STEP 7 – PRELIMINARY EXAMINATION
After legal counsel has been obtained and had time to prepare, a preliminary examination will be held as required by Article 29 of the Kansas Criminal Procedure Code. At this hearing, the judge will ensure the probable cause to move forward exists. If the charge is simply a misdemeanor, this hearing is not required. However, for felony charges, it is an important first step in the prosecution of the alleged crime.
Section 22-2902 requires that a preliminary examination be held within two weeks of the first appearance of the defendant. This time limit may be expanded on certain, very limited circumstances. The defendant’s lawyer should have had some opportunity to review the initial discovery and prepare to challenge the evidence. Therefore, as noted in State v.
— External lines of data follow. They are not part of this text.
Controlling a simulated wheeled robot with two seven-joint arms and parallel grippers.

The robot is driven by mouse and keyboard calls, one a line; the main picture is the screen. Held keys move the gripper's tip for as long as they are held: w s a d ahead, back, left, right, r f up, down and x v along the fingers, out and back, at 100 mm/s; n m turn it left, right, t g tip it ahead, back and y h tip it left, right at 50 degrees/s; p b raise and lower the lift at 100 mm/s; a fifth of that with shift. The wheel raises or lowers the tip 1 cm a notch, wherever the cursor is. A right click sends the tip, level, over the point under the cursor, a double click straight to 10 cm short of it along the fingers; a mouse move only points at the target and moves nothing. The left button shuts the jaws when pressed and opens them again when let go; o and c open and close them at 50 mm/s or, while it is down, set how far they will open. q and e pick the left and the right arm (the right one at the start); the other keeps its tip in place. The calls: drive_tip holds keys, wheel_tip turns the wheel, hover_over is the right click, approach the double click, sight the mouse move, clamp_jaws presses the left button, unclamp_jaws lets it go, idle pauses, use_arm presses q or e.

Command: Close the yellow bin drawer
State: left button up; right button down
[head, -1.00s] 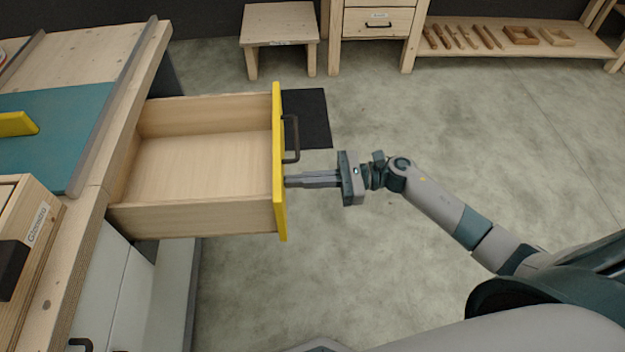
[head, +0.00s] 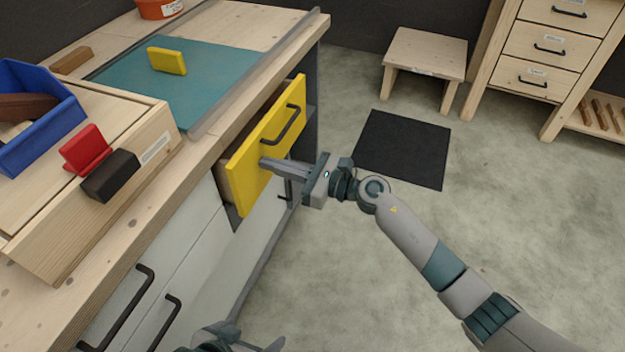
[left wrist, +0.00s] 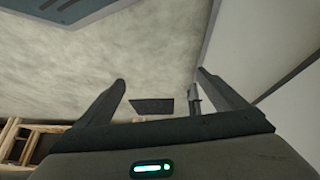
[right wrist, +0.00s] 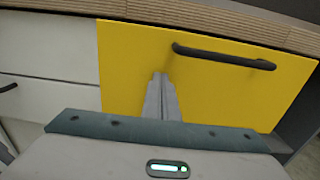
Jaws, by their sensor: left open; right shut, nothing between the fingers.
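The yellow bin drawer (head: 250,165) is under the edge of the wooden workbench, with a black bar handle (head: 283,125) on its front. A short strip of its wooden side shows behind the front, so it stands slightly open. It fills much of the right wrist view (right wrist: 215,85), below the bench edge. My right gripper (head: 266,163) is shut and empty. Its fingertips (right wrist: 159,76) meet the yellow front left of the handle and appear to touch it. My left gripper (left wrist: 160,82) is open and empty, low beside the white cabinet; only part of it shows in the head view.
On the workbench (head: 225,20) are a teal mat (head: 205,85), a yellow piece (head: 167,61), a blue bin (head: 35,115), and red and black pieces. White cabinet fronts (head: 185,275) have protruding black handles. A stool (head: 425,55) stands beyond a black mat (head: 405,147). The floor to the right is clear.

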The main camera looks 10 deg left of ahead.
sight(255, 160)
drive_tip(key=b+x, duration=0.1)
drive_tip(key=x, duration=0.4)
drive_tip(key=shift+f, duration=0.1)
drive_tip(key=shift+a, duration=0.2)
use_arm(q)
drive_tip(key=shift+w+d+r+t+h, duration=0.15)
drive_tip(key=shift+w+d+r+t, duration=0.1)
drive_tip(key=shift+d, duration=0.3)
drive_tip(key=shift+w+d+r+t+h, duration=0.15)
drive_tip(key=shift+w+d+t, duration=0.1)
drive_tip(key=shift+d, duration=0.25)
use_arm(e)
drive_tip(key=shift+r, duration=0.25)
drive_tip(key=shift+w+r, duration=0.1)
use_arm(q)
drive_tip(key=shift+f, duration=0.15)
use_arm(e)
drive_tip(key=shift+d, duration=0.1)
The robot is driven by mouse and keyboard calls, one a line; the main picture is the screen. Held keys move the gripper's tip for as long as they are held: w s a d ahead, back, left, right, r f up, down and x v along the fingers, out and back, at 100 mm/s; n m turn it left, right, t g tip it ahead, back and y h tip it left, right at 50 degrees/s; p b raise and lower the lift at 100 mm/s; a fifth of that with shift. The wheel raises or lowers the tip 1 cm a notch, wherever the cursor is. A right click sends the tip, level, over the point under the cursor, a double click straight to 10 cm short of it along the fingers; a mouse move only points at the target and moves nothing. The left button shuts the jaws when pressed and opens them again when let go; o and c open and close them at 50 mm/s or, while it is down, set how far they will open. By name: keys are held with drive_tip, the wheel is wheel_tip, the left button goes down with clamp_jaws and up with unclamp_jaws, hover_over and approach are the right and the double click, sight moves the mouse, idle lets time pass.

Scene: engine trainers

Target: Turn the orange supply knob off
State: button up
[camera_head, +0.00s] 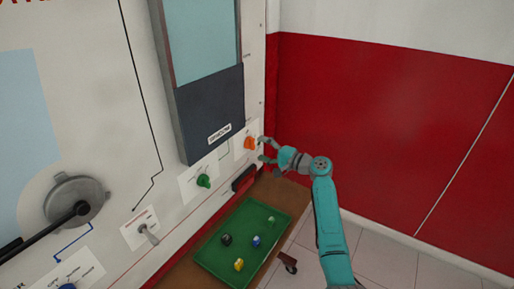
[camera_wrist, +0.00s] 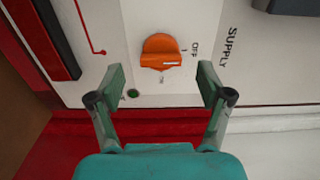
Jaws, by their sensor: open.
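The orange supply knob (camera_head: 249,143) is on the white panel, to the right of a green knob. In the wrist view the orange knob (camera_wrist: 160,52) is near the top centre. Its ridge lies crosswise in the picture, with a short white mark on the right half. An "OFF" label (camera_wrist: 195,47) is to its right, and a small, unclear mark is below it. The word "SUPPLY" is farther right. My gripper (camera_wrist: 161,82) is open and empty, with its fingertips either side of and below the knob, apart from it. In the head view my gripper (camera_head: 262,150) is just right of the knob.
A green knob (camera_head: 204,181), a grey toggle lever (camera_head: 148,234) and a dark box (camera_head: 211,110) are on the panel. A green tray (camera_head: 215,262) with several small items is below. A red wall (camera_head: 390,130) is at right.

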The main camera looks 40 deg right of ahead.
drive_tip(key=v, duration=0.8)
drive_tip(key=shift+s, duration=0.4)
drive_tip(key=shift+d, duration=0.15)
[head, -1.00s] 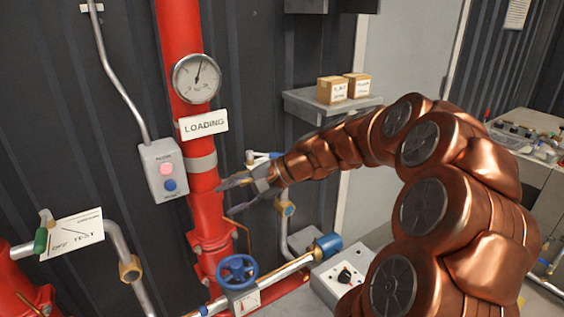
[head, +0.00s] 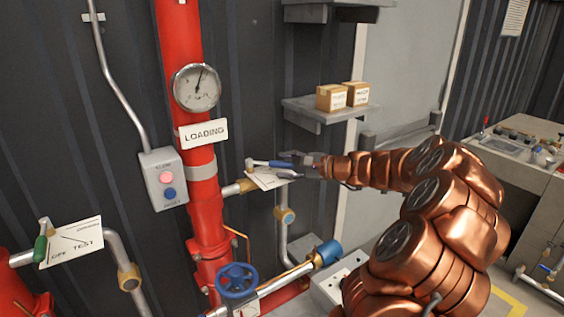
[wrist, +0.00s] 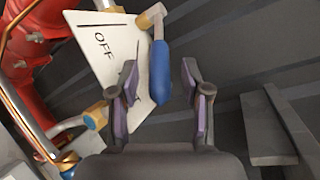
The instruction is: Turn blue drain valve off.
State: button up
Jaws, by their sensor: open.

Winter, there is no harm to the defendant when the timeframe is extended upon agreement with the district attorney. However, the district attorney is very rarely allowed a later preliminary examination beyond the two-week window when the defendant does not agree.
The purpose of a preliminary examination is again, very limited. The defendant does not need to plead at this stage. Instead, the judge is simply ensuring that the evidence produced by the investigation can establish probable cause of two things. First, that a crime was in fact committed. Second, that the defendant is the one that committed that crime. So long as there is probable cause as to these two facts, the court will allow the prosecution to move forward. If the district attorney cannot prove one of these facts, there is insufficient probable cause for the charge and they must be dismissed immediately. As discussed below, district attorneys rarely fail to meet this standard as it is much lower than the evidence needed to convict.
Conducting The Hearing
A preliminary examination is conducted in a similar fashion to a trial. Witnesses and evidence are put forth by the district attorney. The defense counsel is able to question the witnesses and argue the weaknesses of the case presented by the district attorney. Unlike a trial, however, no jury is present. The judge will make both the rulings of law and determine the sufficiency of the evidence. Finally, though rules of evidence which control what can and cannot be used at trial generally apply, there are some relaxed standards at this stage. These can be significant, but are largely technical and best left to experience counsel to deal with.
The evidence put on by the district attorney attempts to prove the two facts noted above: a crime has been committed and the defendant committed that crime. However, the district attorney does not have to carry the weighty burden that applies at trial. Rather than having to prove these facts beyond a reasonable doubt, the district attorney needs to only establish probable cause for each. To put it another way, the prosecution only needs to put on enough evidence that would allow an ordinary person to “entertain a reasonable belief of the accused’s guilt.” In State v. Washington, the court noted how low of a burden this was: it is not more likely guilty than not, it is just a reasonable possibility of guilty. Because of this relaxed standard, many cases that can never succeed at trial are allowed to progress beyond the preliminary examination. Lessening the burden even further, the Kansas Supreme Court instructed in State v. Bell that when testimony conflicts on a key fact, the judge should find probable cause so that a jury may determine which witness to believe at trial.
Defense counsel may make a suppression motion at the preliminary hearing. Generally, if any evidence was illegally obtained and that fact was found out via discovery, the preliminary examination is a convenient opportunity for defense counsel to bring forth those arguments. If the court determines there was illegally obtained evidence, that evidence will not be allowed to be used by the district attorney in attempting to establish probable cause. Even if the evidence is not suppressed, it must still largely comply with the rules of evidence to be considered by the judge. However, this is generally not an issue as the amount of evidence needed to carry the day for the prosecution is significantly less than what is needed for trial. The district attorney may be able to establish probable cause through the testimony of just a few witnesses or a key piece of physical evidence.
After the evidence has been fully presented, the judge will make a determination. If sufficient evidence exists to support probable cause of the charged crime, the case will proceed forward. If probable cause is not established for any crime, the charge is dismissed. However, the evidence produced may not establish probable cause for the specific crime charged but may establish that another crime has been committed by the defendant. In this case, prosecution for the lesser-included offense—the less severe crime “within” the charged crime—may proceed in place of the charged offense. For example, if the filed charges are for murder, but the judge finds no probable cause of the intent to kill, the court may allow the state to go forward on charges for manslaughter. However, as noted in State v. Leslie, the lesser-included offense must still be a felony, as only felony charges are given a preliminary examination. If the lesser-included offense is only a misdemeanor, the judge must dismiss the charges completely.
On final possible resolution exists: the defendant may plea bargain. Though the defendant is not required to submit a plea at a preliminary examination, the option to plea bargain is available. The option to plea will remain open until the jury renders a verdict, but occasionally the preliminary examination may be a strategically sound place to open discussions.